SUPPLIED DATA:
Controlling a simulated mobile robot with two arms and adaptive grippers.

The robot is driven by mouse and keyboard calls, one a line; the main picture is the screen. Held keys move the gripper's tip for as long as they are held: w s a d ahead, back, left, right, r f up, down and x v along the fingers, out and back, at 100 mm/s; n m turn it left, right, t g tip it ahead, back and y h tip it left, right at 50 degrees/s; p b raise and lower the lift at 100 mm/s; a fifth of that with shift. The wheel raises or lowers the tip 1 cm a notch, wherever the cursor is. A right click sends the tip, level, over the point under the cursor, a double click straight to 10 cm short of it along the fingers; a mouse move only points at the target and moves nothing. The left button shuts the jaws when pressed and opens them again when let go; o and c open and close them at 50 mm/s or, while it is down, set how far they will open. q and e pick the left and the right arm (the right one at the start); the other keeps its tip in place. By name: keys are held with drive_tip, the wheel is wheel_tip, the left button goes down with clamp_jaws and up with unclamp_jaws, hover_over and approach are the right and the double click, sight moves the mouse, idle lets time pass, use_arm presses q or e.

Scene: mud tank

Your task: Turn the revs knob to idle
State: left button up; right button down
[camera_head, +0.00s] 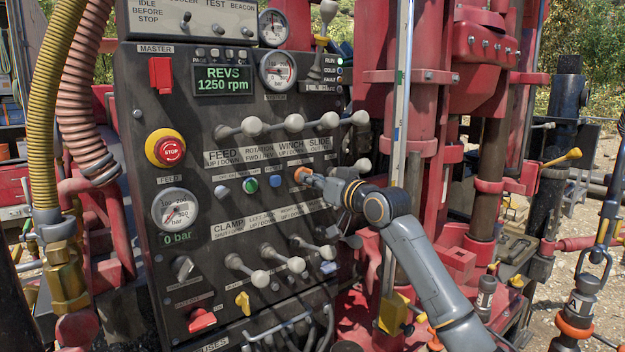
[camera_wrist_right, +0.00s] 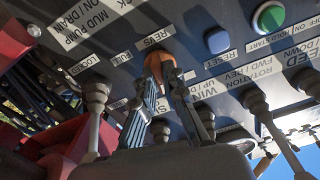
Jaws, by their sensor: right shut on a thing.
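The revs knob (camera_head: 301,174) is a small orange knob on the dark control panel (camera_head: 210,260), at the right end of a row of buttons. My right gripper (camera_head: 308,177) is at it, with the arm coming in from the lower right. In the right wrist view the orange knob (camera_wrist_right: 160,66) sits between the two fingertips of my right gripper (camera_wrist_right: 166,82), which are shut on it. Labels reading REVS and IDLE show beside the knob there. The fingers hide part of the knob. The display (camera_head: 224,80) reads REVS 1250 rpm. My left gripper is not in view.
Levers with grey ball ends (camera_head: 290,124) stand out above the knob, and more (camera_head: 262,277) stand out below. A green button (camera_head: 250,186) and a blue one (camera_head: 275,181) are left of the knob. A red stop button (camera_head: 169,150) is further left. A red mast (camera_head: 413,110) stands right.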

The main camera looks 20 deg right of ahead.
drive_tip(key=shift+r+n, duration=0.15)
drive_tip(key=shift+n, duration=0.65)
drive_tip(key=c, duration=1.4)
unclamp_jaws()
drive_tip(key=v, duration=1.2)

INSTRUCTION: Leaving out every picture, extract verbatim the lines from the one containing "State: left button up; right button down" through the last line of the listing, inclusive.

COMPLETED TASK:
State: left button up; right button down
[camera_head, +0.00s] 
[camera_wrist_right, +0.00s] 
Jaws, by their sensor: right shut on a thing.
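The revs knob (camera_head: 301,174) is a small orange knob on the dark control panel (camera_head: 210,260), at the right end of a row of buttons. My right gripper (camera_head: 308,177) is at it, with the arm coming in from the lower right. In the right wrist view the orange knob (camera_wrist_right: 160,66) sits between the two fingertips of my right gripper (camera_wrist_right: 166,82), which are shut on it. Labels reading REVS and IDLE show beside the knob there. The fingers hide part of the knob. The display (camera_head: 224,80) reads REVS 1250 rpm. My left gripper is not in view.
Levers with grey ball ends (camera_head: 290,124) stand out above the knob, and more (camera_head: 262,277) stand out below. A green button (camera_head: 250,186) and a blue one (camera_head: 275,181) are left of the knob. A red stop button (camera_head: 169,150) is further left. A red mast (camera_head: 413,110) stands right.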

The main camera looks 20 deg right of ahead.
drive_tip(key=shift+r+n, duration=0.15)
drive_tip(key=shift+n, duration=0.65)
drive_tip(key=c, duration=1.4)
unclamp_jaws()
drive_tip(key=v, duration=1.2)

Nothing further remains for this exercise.